Whamit!

The Weekly Newsletter of MIT Linguistics

Phonology Circle 4/6 - Diana Apoussidou

This week’s installment of Phonology Circle features a talk by Diana Apoussidou.

Speaker: Diana Apoussidou (UMass Amhert/University of Amsterdam)
Title: Modeling the acquisition of French liaison using allomorphy
Time: 4/6 5pm
Location: 32-D831

As language acquisition research shows (e.g. Chevrot et al. 2008), children learning French are creative when segmenting nouns starting with a vowel. Words like arbre ‘tree’ are in adult speech rarely produced in isolation and undergo a liaison with the final consonant of the preceding word, e.g. un arbre is pronounced as oe.narbr, or des arbre as de.zarbr. Children until the age of 4;6 therefore produce errors such as narbr or zarbr. Chevrot et al. (2008) analyze these errors in terms of templates that the children use in the course of development. The templates are made up of un+/Nword2/ or deux+/Zword2/ etc., where the extra consonant in front of a word depends on the preceding word. I propose instead that the errors produced by the children can be analyzed in terms of allomorphy: children hypothesize different underlying representations for words (e.g. literally /arbr/, /narbr/ and /zarbr/ for ‘tree’) depending on what they can observe.
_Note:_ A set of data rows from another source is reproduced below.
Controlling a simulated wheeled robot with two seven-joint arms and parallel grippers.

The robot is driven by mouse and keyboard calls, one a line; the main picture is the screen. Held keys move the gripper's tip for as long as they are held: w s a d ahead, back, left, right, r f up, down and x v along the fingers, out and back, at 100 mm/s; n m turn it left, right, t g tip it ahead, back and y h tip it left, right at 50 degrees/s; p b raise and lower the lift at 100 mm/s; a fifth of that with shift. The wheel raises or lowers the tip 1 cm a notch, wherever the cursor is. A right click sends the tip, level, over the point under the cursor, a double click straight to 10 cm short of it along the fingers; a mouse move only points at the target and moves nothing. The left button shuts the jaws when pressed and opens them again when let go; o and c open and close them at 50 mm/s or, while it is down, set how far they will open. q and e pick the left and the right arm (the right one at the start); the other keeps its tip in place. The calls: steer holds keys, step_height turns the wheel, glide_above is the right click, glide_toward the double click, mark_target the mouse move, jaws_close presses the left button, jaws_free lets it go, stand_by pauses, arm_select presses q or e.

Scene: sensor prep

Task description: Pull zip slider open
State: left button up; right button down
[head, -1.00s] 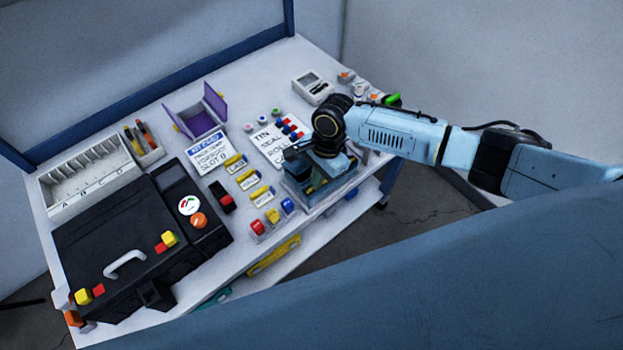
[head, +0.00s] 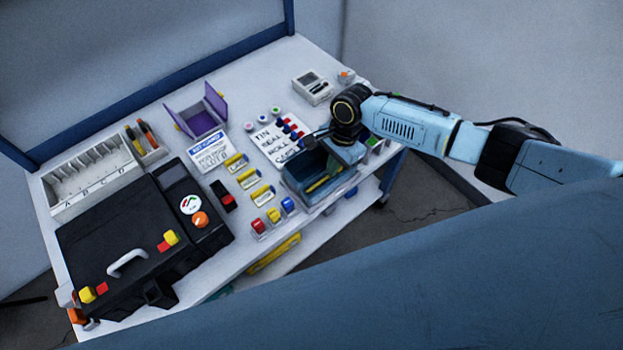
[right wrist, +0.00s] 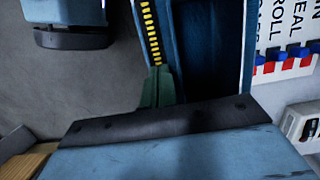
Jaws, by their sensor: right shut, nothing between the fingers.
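The blue pouch (head: 300,192) sits at the front right edge of the table. Its top shows a dark hollow and a yellow strip (head: 320,183). In the right wrist view the pouch (right wrist: 248,45) has a row of yellow zip teeth (right wrist: 151,32) along its left side, beside a dark blue interior. My right gripper (head: 342,152) is over the far end of the pouch, shut and empty. A dark green piece (right wrist: 160,88) is at the near end of the teeth; I cannot tell whether it is the slider or a fingertip. My left gripper is out of view.
A white sheet (head: 268,140) with red and blue clips lies beside the pouch. Small red, yellow and blue blocks (head: 273,215) stand left of it. A black case (head: 110,235), purple holder (head: 205,115) and white divided tray (head: 90,180) fill the left side.

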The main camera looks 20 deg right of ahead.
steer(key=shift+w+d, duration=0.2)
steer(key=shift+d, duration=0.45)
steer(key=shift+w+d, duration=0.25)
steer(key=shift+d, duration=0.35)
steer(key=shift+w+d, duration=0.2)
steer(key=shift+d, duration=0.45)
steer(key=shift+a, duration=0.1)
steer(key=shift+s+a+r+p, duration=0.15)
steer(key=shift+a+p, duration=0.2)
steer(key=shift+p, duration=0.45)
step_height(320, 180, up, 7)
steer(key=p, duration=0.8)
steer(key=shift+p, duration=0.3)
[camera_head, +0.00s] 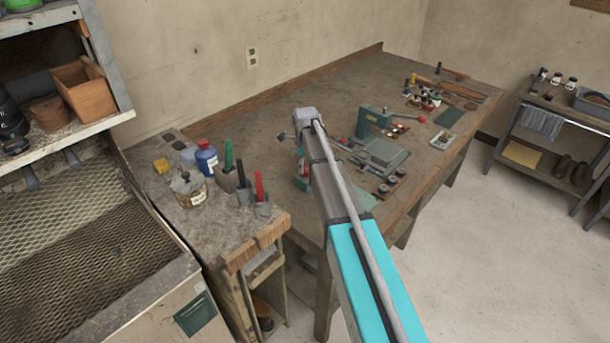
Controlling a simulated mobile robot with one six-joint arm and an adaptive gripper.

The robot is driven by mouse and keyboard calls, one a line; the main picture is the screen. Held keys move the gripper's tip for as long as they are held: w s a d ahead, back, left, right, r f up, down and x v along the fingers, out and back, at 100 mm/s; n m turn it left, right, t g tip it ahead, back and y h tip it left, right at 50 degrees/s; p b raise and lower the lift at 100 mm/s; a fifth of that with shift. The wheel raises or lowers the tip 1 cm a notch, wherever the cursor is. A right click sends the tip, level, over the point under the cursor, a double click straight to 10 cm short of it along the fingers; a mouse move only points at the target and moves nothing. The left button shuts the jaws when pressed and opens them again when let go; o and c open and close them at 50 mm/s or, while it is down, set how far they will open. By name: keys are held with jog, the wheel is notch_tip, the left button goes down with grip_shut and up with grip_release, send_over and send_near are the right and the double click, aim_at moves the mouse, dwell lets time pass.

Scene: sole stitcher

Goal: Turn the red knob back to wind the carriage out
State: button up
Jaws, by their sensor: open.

This can be modeled with an optimization-based grammar where different underlying forms of a word are represented by lexical constraints. The results show that even with a resulting ‘correct’ lexicon (e.g. vowel-initial /arbr/ as underlying representation of ‘tree’), interference with the grammar can lead to the use of allomorphs in production (e.g. /narbr/ in combination with un, yielding /oe#narbr/ instead of /oen#arbre).